### TASK TO CARRY OUT
Extract, word for word, every line from the one containing "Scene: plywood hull" through the one containing "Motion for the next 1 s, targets", with both end lines kept.

BEGIN

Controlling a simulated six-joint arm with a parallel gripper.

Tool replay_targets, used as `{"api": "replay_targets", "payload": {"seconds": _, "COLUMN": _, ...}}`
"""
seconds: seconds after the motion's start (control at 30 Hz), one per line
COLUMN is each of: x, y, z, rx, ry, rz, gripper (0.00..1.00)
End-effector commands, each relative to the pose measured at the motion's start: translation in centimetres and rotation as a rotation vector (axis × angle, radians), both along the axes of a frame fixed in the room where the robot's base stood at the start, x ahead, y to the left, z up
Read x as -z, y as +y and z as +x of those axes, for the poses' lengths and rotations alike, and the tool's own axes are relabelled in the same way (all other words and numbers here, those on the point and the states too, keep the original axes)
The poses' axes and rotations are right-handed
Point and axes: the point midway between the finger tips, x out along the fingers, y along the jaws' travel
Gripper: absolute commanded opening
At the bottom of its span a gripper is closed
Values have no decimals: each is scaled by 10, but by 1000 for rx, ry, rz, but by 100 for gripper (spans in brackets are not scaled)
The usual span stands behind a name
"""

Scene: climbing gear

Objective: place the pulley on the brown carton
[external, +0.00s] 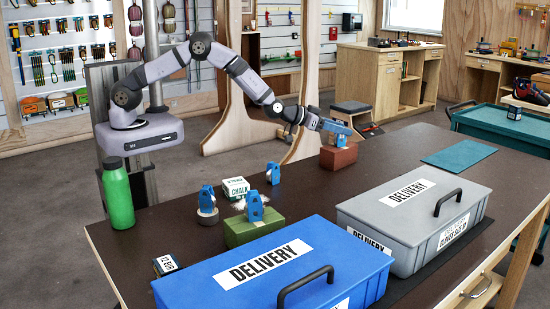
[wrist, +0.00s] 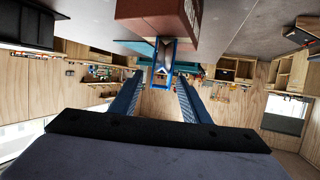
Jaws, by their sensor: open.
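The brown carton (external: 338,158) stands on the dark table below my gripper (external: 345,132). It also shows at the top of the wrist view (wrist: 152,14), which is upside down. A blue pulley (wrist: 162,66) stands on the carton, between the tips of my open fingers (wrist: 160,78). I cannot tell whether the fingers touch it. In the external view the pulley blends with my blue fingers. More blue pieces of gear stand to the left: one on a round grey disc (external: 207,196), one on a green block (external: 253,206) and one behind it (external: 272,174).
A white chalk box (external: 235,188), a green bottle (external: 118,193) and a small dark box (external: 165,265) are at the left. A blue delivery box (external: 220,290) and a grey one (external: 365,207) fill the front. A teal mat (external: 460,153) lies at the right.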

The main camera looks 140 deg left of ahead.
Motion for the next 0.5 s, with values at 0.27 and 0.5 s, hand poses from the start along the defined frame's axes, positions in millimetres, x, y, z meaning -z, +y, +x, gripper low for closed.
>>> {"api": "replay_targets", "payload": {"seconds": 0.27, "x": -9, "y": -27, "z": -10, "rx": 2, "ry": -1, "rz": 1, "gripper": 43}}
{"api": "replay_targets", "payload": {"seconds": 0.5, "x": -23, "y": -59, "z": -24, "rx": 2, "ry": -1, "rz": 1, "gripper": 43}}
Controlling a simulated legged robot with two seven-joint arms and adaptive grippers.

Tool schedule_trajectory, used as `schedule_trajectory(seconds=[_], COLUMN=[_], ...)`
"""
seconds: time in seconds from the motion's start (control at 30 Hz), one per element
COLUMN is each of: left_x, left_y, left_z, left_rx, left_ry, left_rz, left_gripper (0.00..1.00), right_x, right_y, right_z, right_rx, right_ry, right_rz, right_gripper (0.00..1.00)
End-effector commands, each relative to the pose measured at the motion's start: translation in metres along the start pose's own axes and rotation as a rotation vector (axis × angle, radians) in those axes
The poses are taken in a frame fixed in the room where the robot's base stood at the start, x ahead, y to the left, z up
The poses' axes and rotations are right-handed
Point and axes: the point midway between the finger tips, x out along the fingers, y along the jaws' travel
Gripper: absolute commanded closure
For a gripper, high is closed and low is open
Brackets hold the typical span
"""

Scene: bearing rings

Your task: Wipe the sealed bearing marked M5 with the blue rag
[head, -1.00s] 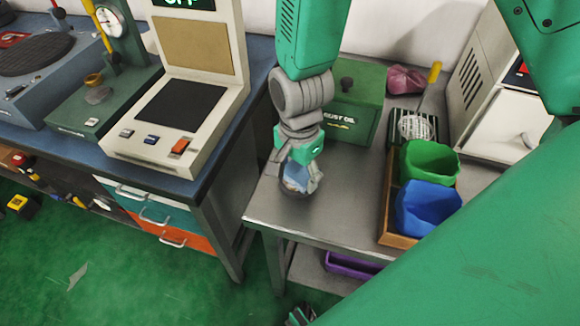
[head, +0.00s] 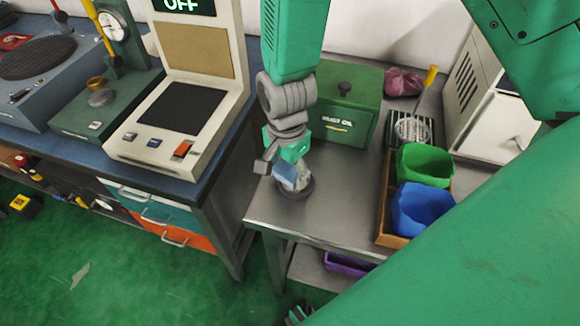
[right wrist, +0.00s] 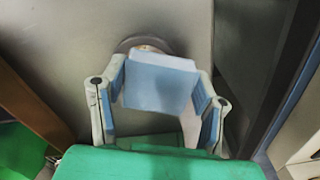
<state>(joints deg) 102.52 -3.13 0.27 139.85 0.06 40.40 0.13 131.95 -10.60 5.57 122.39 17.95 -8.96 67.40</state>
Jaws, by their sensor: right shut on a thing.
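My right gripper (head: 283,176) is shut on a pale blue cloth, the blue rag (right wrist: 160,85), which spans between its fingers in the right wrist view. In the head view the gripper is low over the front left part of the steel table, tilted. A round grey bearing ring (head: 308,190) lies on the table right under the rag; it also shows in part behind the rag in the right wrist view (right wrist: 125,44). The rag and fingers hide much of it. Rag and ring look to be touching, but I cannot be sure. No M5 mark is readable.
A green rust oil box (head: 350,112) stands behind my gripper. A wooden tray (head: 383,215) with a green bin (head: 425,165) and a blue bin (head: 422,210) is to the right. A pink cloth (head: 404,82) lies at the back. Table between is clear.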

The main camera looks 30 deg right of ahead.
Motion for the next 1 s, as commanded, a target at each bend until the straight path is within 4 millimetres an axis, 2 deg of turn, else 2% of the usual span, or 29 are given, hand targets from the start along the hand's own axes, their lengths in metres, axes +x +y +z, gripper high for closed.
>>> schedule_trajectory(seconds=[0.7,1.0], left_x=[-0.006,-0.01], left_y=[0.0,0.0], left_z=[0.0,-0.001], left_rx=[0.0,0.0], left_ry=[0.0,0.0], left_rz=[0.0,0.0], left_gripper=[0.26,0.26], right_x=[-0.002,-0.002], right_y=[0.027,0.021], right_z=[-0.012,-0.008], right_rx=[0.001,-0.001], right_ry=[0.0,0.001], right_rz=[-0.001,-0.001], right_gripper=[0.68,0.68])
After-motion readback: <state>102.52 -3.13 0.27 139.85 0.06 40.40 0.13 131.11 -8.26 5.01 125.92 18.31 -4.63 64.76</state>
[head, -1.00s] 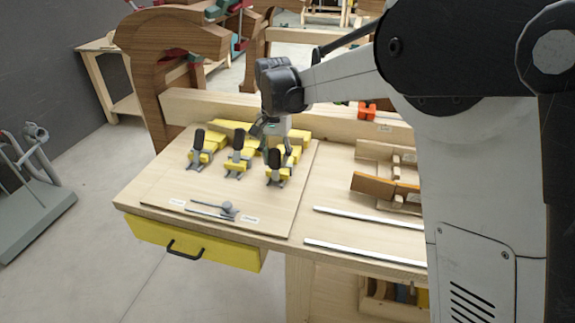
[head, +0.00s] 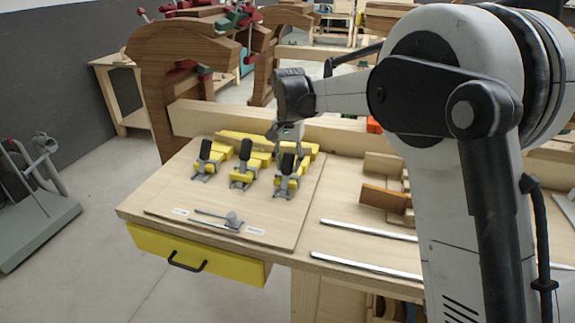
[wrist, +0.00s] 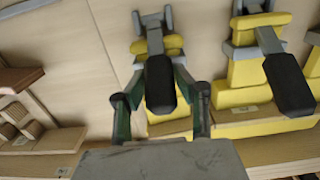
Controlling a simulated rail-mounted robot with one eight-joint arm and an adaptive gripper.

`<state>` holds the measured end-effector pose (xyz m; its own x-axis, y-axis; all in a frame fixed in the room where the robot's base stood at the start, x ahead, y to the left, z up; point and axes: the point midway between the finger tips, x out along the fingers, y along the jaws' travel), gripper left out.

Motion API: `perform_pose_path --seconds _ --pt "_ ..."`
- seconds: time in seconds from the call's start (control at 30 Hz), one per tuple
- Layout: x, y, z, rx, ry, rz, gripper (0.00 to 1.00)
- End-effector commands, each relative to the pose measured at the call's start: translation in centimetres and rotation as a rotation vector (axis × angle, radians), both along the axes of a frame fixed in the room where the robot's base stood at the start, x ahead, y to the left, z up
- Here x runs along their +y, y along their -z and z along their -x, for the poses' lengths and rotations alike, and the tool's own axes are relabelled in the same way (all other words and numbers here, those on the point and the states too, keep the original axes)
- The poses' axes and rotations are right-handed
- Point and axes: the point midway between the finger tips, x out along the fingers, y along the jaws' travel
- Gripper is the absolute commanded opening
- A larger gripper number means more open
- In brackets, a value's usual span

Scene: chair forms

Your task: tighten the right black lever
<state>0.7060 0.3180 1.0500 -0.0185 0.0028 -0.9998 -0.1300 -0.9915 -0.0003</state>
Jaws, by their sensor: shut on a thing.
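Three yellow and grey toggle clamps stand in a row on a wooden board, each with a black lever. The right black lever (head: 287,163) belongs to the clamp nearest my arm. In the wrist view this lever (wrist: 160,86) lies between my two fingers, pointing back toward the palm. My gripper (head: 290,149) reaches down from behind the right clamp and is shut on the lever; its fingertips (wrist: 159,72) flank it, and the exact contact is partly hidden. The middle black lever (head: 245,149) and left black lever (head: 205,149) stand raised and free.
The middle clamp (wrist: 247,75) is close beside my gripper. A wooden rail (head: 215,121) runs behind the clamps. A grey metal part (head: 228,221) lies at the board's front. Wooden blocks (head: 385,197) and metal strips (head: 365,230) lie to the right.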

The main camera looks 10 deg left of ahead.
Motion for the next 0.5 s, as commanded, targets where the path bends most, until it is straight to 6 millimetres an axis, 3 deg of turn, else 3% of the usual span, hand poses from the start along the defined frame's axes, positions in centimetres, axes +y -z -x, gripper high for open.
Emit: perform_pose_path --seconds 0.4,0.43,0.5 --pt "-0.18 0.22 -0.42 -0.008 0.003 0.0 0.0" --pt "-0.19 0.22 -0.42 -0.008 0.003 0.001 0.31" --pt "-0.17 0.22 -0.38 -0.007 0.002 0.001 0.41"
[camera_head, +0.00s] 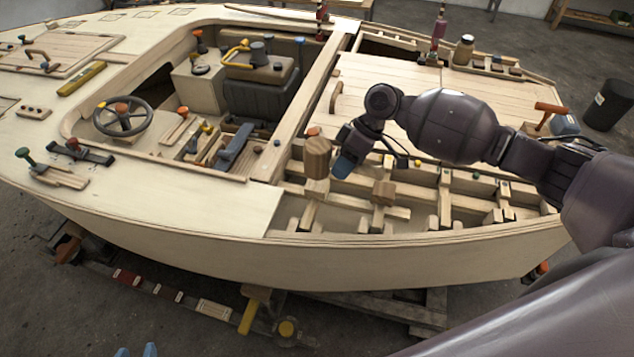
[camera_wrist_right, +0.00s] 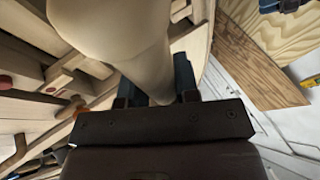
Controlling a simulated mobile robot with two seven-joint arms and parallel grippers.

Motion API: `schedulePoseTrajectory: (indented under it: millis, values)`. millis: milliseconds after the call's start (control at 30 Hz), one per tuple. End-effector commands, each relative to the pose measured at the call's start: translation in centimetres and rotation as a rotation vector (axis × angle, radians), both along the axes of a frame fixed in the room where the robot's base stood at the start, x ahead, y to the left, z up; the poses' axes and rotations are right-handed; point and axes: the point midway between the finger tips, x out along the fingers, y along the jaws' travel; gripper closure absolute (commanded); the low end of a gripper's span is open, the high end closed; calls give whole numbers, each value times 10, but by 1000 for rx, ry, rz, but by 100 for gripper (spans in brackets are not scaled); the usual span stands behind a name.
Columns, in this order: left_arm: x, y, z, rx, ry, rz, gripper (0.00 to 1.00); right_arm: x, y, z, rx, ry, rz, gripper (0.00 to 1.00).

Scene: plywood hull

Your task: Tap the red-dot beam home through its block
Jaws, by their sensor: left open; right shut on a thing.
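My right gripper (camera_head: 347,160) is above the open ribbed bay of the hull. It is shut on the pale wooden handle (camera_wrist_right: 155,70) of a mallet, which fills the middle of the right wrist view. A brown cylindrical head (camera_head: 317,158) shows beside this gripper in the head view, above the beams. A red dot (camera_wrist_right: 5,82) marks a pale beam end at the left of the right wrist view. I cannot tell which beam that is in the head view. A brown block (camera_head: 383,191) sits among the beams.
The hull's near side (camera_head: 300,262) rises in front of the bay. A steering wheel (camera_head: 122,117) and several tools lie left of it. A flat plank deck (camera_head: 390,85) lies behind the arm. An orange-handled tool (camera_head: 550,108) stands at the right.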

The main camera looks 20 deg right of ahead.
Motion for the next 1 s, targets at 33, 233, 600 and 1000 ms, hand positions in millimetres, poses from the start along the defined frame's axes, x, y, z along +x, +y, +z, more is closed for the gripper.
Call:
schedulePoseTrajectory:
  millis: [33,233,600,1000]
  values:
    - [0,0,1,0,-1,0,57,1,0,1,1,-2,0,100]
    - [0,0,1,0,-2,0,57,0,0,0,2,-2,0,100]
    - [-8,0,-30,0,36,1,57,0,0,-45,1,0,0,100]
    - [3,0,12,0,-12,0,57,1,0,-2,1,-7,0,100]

END

### RESULT FOR THIS TASK
Scene: plywood hull

Your task: Tap the red-dot beam home through its block
Jaws, by their sensor: left open; right shut on a thing.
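My right gripper (camera_head: 347,160) is above the open ribbed bay of the hull. It is shut on the pale wooden handle (camera_wrist_right: 155,70) of a mallet, which fills the middle of the right wrist view. A brown cylindrical head (camera_head: 317,158) shows beside this gripper in the head view, above the beams. A red dot (camera_wrist_right: 5,82) marks a pale beam end at the left of the right wrist view. I cannot tell which beam that is in the head view. A brown block (camera_head: 383,191) sits among the beams.
The hull's near side (camera_head: 300,262) rises in front of the bay. A steering wheel (camera_head: 122,117) and several tools lie left of it. A flat plank deck (camera_head: 390,85) lies behind the arm. An orange-handled tool (camera_head: 550,108) stands at the right.

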The main camera looks 20 deg right of ahead.
Motion for the next 1 s, targets at 33, 233, 600 and 1000 ms, hand positions in millimetres, poses from the start along the defined frame's axes, x, y, z along +x, +y, +z, more is closed for the gripper.

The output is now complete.